▸ Required work: In the data below, find every line with the string "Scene" and pull it out.

=== Given entries ===

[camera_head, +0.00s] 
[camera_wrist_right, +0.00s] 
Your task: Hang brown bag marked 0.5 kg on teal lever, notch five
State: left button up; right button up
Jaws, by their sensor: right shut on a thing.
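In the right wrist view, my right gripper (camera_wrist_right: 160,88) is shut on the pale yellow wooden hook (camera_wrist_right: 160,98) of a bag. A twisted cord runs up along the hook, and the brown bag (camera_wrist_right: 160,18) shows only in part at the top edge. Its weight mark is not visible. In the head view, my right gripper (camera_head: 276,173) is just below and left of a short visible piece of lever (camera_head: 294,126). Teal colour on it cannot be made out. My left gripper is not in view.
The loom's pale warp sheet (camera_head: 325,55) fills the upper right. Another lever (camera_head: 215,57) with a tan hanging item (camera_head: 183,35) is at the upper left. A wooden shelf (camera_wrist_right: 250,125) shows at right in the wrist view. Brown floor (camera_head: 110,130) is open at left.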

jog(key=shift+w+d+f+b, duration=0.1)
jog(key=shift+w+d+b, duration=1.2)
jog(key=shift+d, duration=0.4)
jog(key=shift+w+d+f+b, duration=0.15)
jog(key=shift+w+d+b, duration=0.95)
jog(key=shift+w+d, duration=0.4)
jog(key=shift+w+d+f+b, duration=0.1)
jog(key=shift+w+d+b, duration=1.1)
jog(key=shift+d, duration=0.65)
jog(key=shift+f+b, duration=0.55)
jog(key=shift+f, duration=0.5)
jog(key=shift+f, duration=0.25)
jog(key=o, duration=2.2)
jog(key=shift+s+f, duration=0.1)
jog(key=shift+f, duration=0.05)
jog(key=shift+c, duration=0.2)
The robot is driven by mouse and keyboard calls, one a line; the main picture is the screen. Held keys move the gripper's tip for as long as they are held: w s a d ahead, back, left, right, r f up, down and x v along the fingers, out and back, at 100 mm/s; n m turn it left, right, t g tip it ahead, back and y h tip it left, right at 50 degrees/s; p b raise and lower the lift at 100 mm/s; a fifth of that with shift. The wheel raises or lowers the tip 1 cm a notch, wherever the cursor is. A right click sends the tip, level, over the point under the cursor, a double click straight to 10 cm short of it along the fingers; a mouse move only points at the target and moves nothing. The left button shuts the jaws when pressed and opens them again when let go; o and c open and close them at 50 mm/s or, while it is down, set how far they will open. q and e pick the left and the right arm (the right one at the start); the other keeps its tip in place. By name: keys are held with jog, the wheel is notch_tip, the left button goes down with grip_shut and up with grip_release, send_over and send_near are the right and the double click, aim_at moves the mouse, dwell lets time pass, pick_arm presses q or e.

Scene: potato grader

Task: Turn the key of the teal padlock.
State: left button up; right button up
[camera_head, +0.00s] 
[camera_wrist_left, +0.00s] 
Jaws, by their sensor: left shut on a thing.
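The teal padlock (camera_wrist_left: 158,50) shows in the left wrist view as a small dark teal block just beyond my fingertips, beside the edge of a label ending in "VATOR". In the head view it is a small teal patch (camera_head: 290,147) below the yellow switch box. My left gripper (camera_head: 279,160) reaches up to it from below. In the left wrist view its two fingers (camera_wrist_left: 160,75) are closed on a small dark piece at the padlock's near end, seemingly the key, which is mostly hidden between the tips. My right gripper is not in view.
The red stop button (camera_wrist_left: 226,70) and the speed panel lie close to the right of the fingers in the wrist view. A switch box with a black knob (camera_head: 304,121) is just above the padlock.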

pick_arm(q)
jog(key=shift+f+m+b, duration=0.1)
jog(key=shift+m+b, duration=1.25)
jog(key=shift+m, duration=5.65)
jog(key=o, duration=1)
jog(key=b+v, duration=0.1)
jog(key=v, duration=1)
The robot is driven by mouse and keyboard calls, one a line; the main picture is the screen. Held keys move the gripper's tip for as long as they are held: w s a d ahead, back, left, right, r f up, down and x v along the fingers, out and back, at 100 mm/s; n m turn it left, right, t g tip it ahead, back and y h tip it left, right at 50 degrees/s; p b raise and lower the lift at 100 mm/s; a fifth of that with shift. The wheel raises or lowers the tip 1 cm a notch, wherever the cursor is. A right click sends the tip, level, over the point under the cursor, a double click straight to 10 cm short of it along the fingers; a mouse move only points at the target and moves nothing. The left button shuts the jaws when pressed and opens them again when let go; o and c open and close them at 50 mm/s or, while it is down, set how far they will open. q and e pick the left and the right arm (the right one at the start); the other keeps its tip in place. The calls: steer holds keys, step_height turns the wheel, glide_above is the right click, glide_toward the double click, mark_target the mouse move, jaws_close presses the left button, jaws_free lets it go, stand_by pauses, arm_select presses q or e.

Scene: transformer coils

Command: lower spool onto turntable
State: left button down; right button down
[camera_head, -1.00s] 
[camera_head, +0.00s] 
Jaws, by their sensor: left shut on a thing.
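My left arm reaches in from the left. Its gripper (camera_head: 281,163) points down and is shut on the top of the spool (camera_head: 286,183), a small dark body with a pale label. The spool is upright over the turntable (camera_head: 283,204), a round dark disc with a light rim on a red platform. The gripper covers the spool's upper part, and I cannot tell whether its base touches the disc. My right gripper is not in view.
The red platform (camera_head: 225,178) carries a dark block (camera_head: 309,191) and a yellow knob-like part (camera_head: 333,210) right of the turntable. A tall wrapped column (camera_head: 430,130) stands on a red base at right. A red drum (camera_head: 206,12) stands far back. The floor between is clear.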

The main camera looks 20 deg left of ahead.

===

▸ The output:
Scene: potato grader
Scene: transformer coils

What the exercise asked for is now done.